Robot episode data

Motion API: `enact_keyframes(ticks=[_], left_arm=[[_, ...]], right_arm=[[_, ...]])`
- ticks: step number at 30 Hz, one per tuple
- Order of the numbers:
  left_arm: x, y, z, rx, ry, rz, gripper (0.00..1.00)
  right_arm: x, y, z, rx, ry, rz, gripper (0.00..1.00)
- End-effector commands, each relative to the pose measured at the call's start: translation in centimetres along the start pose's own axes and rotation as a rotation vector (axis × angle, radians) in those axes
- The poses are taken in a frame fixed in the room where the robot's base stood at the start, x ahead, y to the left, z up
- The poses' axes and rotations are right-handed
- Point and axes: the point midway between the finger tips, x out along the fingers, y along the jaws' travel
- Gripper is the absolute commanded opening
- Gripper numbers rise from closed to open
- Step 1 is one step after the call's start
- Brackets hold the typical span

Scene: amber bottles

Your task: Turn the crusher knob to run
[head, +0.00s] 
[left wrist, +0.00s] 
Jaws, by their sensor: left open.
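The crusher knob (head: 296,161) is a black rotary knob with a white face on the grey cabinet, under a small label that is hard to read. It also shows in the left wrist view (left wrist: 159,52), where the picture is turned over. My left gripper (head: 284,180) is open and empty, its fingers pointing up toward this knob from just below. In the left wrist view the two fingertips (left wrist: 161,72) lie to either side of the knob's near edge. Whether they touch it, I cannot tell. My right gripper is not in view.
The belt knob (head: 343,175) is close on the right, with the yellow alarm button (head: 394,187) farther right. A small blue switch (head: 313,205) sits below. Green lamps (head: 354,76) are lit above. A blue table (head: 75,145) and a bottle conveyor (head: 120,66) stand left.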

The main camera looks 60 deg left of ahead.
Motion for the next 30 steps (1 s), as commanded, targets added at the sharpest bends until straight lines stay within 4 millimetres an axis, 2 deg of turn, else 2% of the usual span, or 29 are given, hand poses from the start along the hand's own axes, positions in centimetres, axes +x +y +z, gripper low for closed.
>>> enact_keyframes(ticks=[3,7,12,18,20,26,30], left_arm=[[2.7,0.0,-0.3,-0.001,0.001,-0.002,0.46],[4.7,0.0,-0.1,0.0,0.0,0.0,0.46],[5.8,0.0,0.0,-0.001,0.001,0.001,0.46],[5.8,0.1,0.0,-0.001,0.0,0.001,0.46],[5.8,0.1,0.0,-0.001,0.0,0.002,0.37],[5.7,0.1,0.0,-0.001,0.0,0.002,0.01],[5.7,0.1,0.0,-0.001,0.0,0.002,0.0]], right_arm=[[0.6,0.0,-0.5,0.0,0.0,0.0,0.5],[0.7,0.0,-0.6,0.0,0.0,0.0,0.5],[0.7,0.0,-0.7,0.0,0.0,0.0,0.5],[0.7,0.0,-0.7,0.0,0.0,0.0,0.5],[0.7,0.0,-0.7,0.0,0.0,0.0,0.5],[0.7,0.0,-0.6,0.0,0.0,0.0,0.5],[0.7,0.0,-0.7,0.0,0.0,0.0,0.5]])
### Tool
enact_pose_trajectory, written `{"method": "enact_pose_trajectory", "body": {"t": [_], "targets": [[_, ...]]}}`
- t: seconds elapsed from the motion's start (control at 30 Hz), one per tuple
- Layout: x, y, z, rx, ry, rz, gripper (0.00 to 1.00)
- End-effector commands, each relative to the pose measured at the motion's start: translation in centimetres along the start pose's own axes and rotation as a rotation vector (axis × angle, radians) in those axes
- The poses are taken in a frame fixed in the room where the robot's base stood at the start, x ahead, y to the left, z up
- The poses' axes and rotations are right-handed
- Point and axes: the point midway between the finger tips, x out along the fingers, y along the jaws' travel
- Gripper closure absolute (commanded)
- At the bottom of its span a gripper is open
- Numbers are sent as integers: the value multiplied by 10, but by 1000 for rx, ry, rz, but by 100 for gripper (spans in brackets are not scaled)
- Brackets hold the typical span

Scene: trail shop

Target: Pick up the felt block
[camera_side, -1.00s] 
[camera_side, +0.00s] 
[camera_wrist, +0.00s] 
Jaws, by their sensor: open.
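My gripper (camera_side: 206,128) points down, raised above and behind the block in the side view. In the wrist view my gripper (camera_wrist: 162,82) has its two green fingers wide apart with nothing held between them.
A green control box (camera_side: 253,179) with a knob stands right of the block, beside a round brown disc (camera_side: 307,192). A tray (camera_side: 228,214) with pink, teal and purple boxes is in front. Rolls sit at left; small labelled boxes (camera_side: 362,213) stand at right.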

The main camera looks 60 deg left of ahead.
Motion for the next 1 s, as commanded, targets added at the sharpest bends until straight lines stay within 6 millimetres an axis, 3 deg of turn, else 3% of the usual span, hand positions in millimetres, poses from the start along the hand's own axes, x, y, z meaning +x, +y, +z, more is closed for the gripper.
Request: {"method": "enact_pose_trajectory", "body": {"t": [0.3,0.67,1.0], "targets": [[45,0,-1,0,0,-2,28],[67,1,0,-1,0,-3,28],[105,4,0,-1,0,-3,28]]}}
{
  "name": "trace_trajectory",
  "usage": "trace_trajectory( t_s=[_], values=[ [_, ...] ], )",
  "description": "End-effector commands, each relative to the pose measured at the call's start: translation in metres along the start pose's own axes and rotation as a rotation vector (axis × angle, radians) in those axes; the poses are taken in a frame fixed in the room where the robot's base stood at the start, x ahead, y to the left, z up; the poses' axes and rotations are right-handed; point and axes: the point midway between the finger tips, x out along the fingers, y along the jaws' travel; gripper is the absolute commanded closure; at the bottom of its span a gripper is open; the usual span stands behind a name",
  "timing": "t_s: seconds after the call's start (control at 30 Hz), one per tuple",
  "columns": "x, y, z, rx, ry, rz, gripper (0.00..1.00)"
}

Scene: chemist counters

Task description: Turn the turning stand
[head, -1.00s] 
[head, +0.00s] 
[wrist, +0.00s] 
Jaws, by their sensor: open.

**Work to complete:** Above are entries; state the number of lines among them that contain "axis", and nothing else.

**Task response:** 5